Identify your sales and use tax exposure

Multistate businesses should identify states where they may have sales or use tax exposure because they run afoul of the existing physical presence test. Businesses should analyze the data, potential exposure, and consider voluntarily disclosing potential liability anonymously though an attorney. Most states have programs to eliminate penalties and/or interest for taxpayers that voluntarily come forward prior to notice of an audit.

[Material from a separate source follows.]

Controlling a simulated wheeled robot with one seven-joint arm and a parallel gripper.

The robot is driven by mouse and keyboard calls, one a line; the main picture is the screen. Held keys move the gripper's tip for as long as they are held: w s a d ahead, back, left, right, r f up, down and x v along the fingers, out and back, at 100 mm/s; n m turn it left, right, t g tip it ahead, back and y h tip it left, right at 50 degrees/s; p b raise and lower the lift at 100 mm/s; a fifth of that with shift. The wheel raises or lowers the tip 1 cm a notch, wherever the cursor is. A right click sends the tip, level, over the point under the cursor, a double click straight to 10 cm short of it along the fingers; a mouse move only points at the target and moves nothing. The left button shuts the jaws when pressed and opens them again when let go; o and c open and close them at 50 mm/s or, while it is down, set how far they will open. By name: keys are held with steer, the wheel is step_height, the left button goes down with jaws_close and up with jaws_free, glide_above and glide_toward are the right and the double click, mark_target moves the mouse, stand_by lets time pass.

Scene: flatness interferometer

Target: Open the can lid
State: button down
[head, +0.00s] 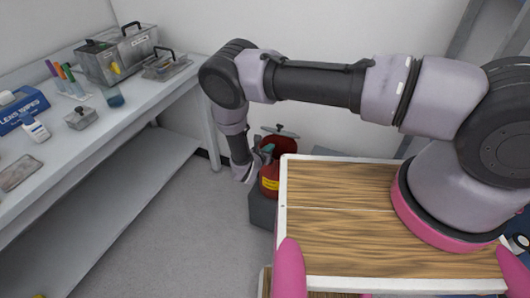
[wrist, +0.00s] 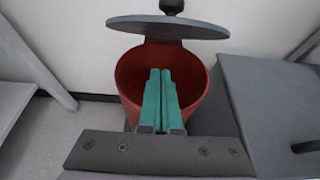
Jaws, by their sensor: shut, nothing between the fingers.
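The red can (head: 270,181) stands on the floor side of the room, beyond the left edge of my wood-topped base, with a yellow label on its front. Its grey lid (head: 281,132) is raised at the back, and the red inside shows below it. In the wrist view the lid (wrist: 168,26) with a dark knob stands above the far rim of the open can (wrist: 133,75). My gripper (wrist: 160,72) has its two green fingers together, with nothing between them, in front of or over the can's mouth. Whether the fingers touch the can is unclear.
A grey box (wrist: 270,100) stands right beside the can. A long bench (head: 130,115) on the left holds metal boxes (head: 118,52), a lens wipes box (head: 22,110) and small items. The floor (head: 185,235) between bench and base is clear.

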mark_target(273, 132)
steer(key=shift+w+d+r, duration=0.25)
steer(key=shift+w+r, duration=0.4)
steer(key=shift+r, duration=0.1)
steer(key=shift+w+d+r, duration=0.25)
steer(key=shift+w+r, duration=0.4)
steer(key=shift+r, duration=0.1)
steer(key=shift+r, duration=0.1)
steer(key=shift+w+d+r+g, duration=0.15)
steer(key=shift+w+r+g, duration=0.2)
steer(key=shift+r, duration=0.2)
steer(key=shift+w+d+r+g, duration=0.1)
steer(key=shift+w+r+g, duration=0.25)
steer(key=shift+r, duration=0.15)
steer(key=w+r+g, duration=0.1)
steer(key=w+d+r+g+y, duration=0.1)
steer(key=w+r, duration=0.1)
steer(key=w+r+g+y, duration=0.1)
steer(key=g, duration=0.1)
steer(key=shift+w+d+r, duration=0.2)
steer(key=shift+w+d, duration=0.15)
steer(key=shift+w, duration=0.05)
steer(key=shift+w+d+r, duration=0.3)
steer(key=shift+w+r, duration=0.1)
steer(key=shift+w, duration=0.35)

These programs additionally provide major tax advantages relative to waiting for an audit because they generally limit liability for non-compliance to the prior three or four years.  


Conduct due diligence 

The recent flurry of merger and acquisition activity also raises planning considerations.  Sellers should strive to avoid exposure due to non-compliance and buyers doing due diligence should be wary if their target has potential sales and use tax exposure.   If there is tax exposure due to non-compliance, the parties may renegotiate the purchase price, obtain state tax releases absolving buyers from successor liability, and/or escrow additional funds to cover potential sales and use tax liability. 


Contact your tax attorney

For those businesses that may see additional exposure due to a shift to an economic nexus standard post-Quill, tax professionals may help digest the Supreme Court’s eventual decision in Wayfair and analyze potential exposure.  In all likelihood, any move towards and an economic nexus standard for state sales tax would apply on a forward-looking, prospective basis rather than a retroactively.